Semi-literate though Gorbi was, he had the animal cunning to hitch his wagon to Andropov’s star while the KGB chief was still clawing his way to the top. Gorbi was useful to Andropov: he’d play host to Moscow dignitaries visiting his fiefdom’s resorts. Having loosened their tongues with vodka, Gorbi would then dutifully inform Andropov of any interesting findings, thus smoothing his succession to power.
Andropov expressed his gratitude by having a Politburo member knocked off in a staged accident and moving Gorbi, still largely unknown in the country, into the vacancy thus formed in the Kremlin’s inner sanctum.
Having eventually found himself at the helm, Gorbi acted in the manner of all his illustrious predecessors: lying and murdering. One example of the former was his flat denial that anything untoward had happened in Chernobyl in 1986. Had the westward winds not made Geiger counters go haywire in Scandinavia and Scotland, the disaster would have been hushed up like so many others.
When the Soviet Union began to creak, Gorbi reacted according to type. He encouraged an internecine massacre in Karabakh, 1988; created a carnage in Tbilisi, 1989; had Spetsnaz storm Baku, 1990; twice introduced troops into Moscow, 1990 and 1991; blockaded Lithuania, 1990; landed airborne troops in the middle of a peaceful demonstration in Vilnus, with entrenchment tools busting the demonstrators’ heads.
His KGB curators then put a gentle word into Gorbi’s ear, telling him to see the situation as an opportunity, not a threat. Scratch our back, Mishka, and we’ll scratch yours. Our goals are the same as yours, but the Soviet Union has outlived its usefulness as a way of achieving them. Leave it to us, and worry nought: we’ll look after you.
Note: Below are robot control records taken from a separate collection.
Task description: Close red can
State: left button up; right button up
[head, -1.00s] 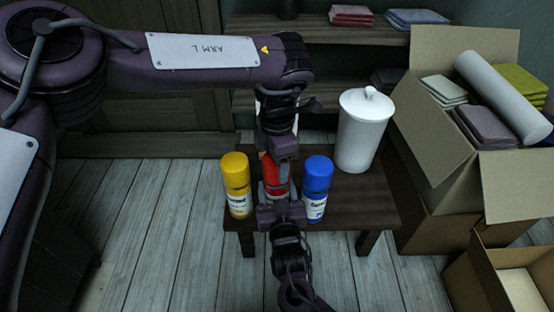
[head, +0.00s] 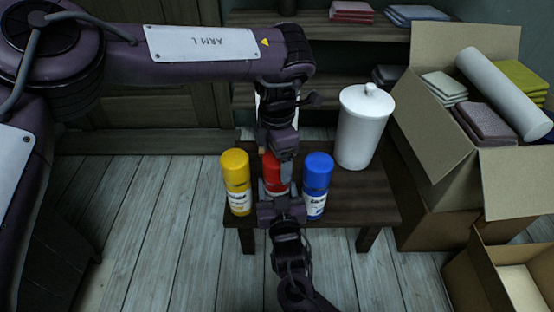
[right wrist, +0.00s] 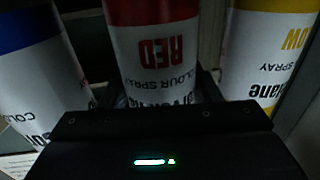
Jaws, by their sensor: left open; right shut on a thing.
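The red can (head: 274,178) stands upright on the small dark table, between the yellow can (head: 236,185) and the blue can (head: 316,185). My right gripper (head: 279,200) is shut on the red can low on its body, from the near side. In the right wrist view the red can (right wrist: 155,50) stands between the jaws, its "RED" label upside down. My left gripper (head: 283,160) is open, pointing down at the top of the red can. It hides most of the can's top, so I cannot tell how the cap sits.
A white lidded jar (head: 362,130) stands at the table's (head: 365,205) back right. An open cardboard box (head: 435,130) with cloths and a white roll is to the right. The yellow and blue cans stand close on both sides of the grippers.

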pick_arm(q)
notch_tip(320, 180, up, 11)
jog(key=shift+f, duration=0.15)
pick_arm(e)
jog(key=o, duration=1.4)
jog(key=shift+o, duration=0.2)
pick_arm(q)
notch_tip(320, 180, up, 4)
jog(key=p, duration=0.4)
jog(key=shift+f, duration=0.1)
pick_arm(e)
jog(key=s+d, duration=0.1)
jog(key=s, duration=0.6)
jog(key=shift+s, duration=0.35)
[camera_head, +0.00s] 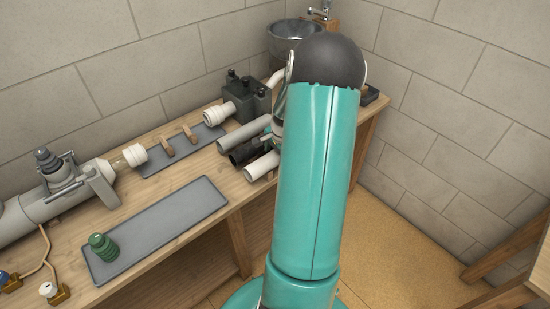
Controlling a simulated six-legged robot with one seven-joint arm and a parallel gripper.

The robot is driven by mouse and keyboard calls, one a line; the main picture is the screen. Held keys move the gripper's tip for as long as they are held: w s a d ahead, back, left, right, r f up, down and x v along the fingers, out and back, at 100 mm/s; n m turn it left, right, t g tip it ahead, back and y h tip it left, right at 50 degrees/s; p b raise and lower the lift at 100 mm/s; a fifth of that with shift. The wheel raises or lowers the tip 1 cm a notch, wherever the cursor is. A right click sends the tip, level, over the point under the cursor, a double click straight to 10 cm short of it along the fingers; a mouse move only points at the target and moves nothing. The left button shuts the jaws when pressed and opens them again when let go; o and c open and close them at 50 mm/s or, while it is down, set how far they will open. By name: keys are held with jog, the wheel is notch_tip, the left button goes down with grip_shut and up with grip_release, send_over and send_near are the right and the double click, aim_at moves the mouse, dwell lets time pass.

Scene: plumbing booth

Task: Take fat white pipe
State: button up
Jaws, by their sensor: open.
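A fat white pipe (262,167) lies on the wooden bench, its open round end facing left and its far end hidden behind my teal arm. A dark pipe (243,154) lies just behind it, and a light grey pipe (240,137) lies behind that. My arm stands upright in front of the right part of the bench. Its large teal link and dark joint cover much of the view. My gripper is hidden behind the arm, so its place relative to the white pipe does not show.
A grey mat (165,225) with a green fitting (103,246) lies at the bench front. Another mat (180,155) holds two wooden supports. A large grey pipe with a valve (58,175) is at left. A metal basin (292,38) stands at the back.

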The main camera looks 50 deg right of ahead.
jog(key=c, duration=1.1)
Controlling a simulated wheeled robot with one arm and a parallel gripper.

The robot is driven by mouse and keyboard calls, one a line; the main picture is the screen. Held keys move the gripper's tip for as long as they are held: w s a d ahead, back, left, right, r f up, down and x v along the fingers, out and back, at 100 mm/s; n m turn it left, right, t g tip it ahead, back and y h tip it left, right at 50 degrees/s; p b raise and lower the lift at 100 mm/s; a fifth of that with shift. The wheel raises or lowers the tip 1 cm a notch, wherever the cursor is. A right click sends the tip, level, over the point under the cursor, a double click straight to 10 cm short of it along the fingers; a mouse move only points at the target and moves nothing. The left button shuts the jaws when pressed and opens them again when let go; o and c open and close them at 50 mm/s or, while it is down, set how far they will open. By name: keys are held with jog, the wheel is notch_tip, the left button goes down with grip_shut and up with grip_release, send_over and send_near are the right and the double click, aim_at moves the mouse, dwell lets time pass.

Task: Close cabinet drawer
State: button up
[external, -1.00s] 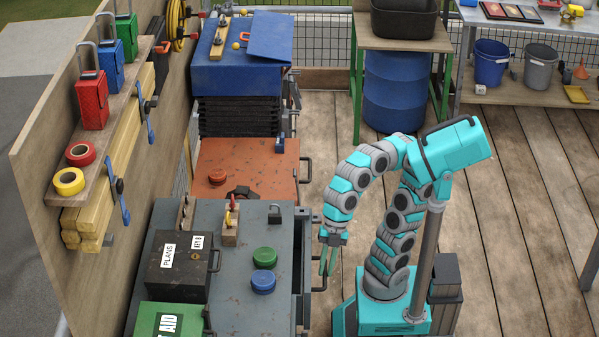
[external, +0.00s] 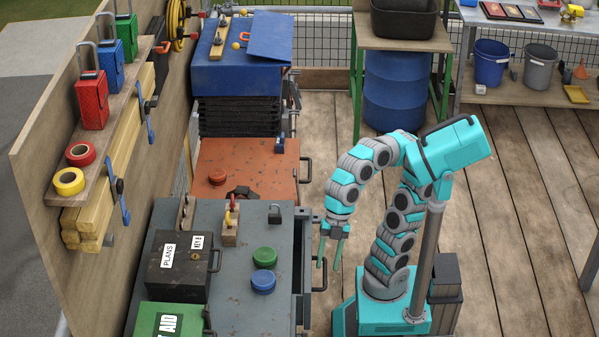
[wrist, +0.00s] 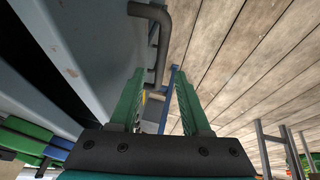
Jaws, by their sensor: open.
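The grey cabinet (external: 188,218) stands left of my arm, with a drawer (external: 307,252) partly out on its right side, leaving a dark gap beside the top. A dark bar handle (external: 323,275) sticks out from the drawer side. My gripper (external: 328,268) hangs just right of the drawer front, fingers pointing down, open and empty. In the wrist view, the two green fingers of my gripper (wrist: 158,75) are spread apart. A dark bent handle (wrist: 158,38) shows beyond the tips, against a grey front (wrist: 95,40). I cannot tell whether the fingers touch it.
The wooden floor (external: 510,200) to the right is clear.

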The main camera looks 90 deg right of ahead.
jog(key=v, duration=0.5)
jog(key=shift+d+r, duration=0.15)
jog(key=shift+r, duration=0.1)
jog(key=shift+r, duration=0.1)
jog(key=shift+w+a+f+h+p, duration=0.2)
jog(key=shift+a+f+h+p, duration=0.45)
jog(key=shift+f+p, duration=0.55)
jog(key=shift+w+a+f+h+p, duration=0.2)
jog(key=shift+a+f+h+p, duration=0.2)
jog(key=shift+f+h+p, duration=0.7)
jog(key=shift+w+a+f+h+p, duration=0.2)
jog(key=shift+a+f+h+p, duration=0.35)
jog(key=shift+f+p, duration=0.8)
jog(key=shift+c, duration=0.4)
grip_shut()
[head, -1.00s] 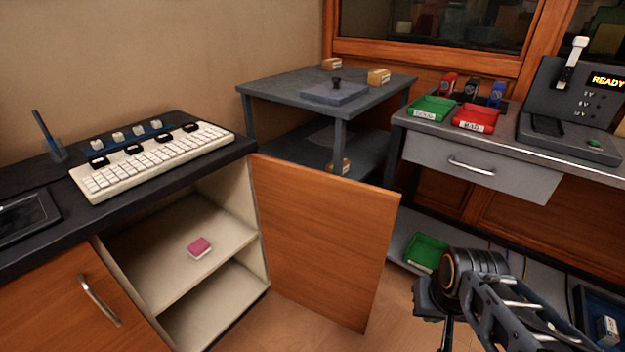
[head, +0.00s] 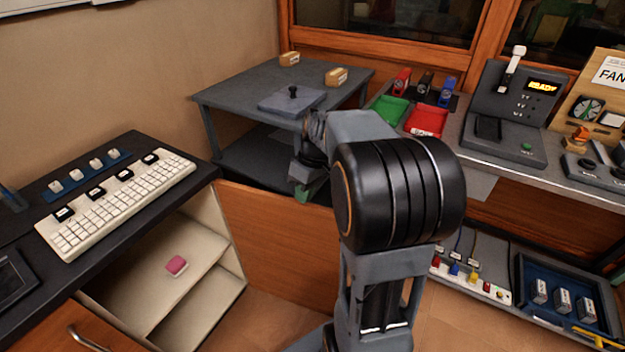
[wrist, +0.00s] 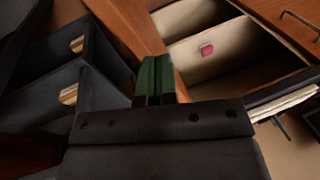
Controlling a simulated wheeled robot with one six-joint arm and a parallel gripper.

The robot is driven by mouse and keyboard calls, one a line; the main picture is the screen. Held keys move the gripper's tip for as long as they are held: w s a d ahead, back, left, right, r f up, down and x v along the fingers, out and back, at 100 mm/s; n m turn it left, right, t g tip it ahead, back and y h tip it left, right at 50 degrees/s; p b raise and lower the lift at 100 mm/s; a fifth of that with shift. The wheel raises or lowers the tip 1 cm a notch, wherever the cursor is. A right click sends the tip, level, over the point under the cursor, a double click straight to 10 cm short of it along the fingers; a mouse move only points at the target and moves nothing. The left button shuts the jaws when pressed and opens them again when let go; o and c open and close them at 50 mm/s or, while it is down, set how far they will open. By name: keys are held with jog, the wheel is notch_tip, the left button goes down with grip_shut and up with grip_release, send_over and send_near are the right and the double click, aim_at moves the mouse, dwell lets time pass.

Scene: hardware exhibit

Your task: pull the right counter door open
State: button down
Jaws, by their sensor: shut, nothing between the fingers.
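The right counter door (head: 270,240) is a wooden panel standing wide open, swung out from the right side of the counter (head: 110,235). The open compartment behind it (head: 205,235) shows two pale shelves. My gripper (head: 307,191) is near the door's top edge towards its free end, partly hidden behind my arm. In the wrist view my green fingers (wrist: 155,78) are together with nothing between them, close to the brown door (wrist: 130,28). I cannot tell whether they touch it. The door's free edge and handle are hidden in the head view.
A pink block (head: 176,266) lies on the upper shelf. A keyboard (head: 115,205) sits on the counter. A grey two-tier table (head: 235,93) stands behind the door. At right is a bench with a green tray (head: 390,110) and a red tray (head: 427,120). Floor shows before the door.

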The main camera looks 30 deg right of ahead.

Gorbi then took part in the staging of the 1991 sham coup d’état, in which power was transferred from him to Yeltsyn de jure, and from the Party to the KGB/Mafia elite de facto. Gorbi got his General Secretary’s ransom in the shape of the Gorbachev Foundation, originally capitalised at $8 billion. Considering that his official monthly salary had never exceeded $600, he must have saved quite a bit by taking bag lunches.
Since then Gorbi has been basking in the reputation of the world’s senior statesman, feted by all and sundry. Much to the amusement of cultured Russians, he’s even described as an intellectual in the West, where people don’t realise he speaks with a Russian equivalent of Eliza Doolittle’s accent and syntax, pre-Higgins.
Now his KGB minders decided it was time to take Gorbi off the mothballs and have him express his admiration for Putin’s feral policies. He duly obliged, but I’d be careful if I were Gorbi.
As the true Russian god, the KGB giveth and the KGB taketh away. This god is wrathful – one wrong step and he’ll smite you. The safest way for Gorbi to live out his life in peace would have been to keep his mouth shut. But then that option might not have been on the table.